## Start
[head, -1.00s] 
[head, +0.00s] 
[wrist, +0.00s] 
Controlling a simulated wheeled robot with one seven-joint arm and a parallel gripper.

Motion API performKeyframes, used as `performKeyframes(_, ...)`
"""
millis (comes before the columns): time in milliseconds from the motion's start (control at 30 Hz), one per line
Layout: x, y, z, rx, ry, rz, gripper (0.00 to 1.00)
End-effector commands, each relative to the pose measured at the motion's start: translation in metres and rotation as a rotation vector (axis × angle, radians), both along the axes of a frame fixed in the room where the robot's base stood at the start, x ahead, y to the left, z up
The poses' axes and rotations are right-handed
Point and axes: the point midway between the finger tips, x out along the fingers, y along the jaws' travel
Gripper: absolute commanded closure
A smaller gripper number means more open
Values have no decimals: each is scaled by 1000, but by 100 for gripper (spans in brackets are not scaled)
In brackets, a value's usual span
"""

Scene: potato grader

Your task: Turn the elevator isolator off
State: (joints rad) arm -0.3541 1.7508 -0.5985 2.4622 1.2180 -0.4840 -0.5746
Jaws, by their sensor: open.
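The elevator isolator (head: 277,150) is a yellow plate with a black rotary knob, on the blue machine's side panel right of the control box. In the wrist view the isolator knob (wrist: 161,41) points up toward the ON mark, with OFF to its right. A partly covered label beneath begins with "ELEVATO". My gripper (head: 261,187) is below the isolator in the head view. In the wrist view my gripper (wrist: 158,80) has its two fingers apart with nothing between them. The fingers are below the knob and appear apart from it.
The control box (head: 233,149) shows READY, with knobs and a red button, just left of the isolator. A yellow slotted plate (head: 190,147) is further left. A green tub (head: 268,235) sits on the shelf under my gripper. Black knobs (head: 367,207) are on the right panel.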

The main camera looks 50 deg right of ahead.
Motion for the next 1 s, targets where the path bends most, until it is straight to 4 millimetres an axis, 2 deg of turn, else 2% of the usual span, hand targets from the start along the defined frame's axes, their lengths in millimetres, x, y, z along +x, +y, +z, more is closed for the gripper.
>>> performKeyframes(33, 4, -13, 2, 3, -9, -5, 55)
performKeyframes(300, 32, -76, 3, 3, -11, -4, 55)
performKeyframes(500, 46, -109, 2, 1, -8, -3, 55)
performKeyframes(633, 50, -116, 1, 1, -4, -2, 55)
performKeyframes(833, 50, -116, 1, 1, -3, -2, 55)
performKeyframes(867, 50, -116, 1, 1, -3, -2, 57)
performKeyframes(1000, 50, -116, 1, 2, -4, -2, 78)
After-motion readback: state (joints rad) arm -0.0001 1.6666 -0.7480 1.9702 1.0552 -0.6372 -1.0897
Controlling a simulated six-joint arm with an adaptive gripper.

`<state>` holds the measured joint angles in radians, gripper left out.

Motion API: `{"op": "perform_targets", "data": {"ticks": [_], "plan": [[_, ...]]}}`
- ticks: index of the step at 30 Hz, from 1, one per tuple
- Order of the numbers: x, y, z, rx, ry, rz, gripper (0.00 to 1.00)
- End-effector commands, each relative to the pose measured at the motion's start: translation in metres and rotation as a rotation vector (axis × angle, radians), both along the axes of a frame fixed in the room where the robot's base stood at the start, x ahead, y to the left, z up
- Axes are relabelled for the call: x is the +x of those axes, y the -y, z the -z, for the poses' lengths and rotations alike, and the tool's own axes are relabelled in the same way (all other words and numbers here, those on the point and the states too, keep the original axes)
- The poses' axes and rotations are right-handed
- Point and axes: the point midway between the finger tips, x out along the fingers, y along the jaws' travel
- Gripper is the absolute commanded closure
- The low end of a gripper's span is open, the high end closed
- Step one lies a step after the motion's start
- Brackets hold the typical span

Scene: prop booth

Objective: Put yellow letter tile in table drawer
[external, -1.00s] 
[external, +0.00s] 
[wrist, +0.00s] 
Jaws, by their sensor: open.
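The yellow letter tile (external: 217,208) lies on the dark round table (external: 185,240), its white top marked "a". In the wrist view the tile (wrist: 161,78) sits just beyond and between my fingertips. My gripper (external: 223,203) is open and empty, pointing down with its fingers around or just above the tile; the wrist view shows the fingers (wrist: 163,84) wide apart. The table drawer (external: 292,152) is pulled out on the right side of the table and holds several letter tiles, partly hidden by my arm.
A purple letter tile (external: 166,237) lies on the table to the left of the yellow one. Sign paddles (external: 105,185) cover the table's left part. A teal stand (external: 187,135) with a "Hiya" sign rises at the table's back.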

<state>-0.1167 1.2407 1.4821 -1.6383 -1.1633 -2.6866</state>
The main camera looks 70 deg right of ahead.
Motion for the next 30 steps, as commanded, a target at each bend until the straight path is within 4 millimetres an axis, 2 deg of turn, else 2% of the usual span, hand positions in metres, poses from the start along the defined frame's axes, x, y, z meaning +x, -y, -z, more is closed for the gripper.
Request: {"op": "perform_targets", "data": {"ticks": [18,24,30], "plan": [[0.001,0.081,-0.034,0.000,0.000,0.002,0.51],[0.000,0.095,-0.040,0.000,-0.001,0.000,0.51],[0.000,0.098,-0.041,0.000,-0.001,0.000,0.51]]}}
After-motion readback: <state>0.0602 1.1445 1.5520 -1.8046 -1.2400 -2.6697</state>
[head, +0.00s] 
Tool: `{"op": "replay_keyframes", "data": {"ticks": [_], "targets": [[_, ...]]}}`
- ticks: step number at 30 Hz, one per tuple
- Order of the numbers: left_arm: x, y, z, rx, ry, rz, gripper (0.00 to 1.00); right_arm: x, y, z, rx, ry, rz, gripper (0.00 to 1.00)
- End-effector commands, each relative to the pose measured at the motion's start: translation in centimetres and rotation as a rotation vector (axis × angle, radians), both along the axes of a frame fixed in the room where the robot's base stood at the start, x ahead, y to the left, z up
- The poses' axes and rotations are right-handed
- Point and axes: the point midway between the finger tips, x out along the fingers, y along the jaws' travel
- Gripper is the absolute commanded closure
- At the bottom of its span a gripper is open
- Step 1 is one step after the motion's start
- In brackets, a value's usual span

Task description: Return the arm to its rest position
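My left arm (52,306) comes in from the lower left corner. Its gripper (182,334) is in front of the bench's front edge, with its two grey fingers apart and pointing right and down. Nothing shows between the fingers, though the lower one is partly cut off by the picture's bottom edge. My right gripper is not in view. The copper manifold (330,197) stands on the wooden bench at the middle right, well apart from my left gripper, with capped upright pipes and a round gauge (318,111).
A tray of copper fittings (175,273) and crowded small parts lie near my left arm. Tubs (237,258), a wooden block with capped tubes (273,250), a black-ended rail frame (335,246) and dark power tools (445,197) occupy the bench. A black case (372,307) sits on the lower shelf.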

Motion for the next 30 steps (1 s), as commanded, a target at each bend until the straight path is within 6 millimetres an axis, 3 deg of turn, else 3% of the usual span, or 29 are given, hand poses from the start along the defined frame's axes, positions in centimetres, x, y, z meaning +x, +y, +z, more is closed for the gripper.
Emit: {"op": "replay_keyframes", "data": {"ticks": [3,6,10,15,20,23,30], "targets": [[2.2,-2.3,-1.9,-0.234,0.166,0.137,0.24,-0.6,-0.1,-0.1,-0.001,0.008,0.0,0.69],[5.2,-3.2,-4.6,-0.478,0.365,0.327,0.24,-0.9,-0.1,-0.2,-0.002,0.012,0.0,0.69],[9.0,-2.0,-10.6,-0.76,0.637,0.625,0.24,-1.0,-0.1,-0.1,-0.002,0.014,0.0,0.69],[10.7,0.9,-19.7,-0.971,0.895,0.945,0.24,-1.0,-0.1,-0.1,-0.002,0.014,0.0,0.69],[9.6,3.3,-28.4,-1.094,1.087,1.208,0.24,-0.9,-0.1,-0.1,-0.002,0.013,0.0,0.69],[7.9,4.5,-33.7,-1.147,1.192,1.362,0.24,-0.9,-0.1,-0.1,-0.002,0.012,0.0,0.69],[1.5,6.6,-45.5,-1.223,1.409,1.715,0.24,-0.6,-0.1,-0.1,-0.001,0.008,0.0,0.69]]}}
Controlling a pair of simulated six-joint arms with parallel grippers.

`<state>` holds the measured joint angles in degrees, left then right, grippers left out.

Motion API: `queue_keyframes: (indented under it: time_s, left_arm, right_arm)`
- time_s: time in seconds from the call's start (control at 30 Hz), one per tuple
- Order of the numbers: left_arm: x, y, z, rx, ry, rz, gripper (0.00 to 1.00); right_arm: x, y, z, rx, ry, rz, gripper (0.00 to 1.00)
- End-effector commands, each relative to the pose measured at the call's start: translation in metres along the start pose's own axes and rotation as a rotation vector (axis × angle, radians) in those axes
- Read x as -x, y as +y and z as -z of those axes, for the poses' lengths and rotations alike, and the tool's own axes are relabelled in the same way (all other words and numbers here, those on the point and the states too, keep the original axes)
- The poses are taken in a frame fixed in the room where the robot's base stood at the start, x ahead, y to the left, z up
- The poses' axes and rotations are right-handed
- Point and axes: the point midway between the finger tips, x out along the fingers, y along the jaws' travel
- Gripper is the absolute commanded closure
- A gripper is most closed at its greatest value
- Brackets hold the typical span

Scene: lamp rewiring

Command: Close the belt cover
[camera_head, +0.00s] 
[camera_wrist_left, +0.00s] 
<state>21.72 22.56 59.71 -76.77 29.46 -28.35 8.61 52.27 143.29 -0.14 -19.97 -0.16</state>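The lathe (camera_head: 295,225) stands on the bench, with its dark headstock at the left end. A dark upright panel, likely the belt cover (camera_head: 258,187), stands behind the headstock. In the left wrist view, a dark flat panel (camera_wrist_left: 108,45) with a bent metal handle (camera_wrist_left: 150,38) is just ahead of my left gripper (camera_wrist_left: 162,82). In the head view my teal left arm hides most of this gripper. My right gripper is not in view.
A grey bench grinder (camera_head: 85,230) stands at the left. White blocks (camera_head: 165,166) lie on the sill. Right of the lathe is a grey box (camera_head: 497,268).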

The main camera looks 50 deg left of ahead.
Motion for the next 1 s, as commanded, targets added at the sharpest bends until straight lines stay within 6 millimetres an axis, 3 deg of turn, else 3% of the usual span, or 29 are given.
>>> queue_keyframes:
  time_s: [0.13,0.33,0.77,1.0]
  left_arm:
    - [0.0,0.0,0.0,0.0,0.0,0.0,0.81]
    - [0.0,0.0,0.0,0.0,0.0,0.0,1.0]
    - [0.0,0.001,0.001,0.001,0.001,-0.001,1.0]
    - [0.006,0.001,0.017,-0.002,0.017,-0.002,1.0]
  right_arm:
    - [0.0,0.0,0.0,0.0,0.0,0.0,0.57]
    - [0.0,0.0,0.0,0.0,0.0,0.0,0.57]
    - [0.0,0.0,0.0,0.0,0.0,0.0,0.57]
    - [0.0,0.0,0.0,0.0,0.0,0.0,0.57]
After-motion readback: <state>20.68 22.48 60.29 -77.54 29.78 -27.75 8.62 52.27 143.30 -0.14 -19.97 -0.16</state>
## End
● WHAT THIS TASK INVOLVES:
Only the lines from the first line of the records through the line containing "Layout: x, y, z, rx, ry, rz, gripper" should be repeated, exactly as they appear.

● REPLY TO THE EXERCISE:
[head, -1.00s] 
[head, +0.00s] 
[wrist, +0.00s] 
Controlling a simulated wheeled robot with one seven-joint arm and a parallel gripper.

Motion API performKeyframes, used as `performKeyframes(_, ...)`
"""
millis (comes before the columns): time in milliseconds from the motion's start (control at 30 Hz), one per line
Layout: x, y, z, rx, ry, rz, gripper (0.00 to 1.00)

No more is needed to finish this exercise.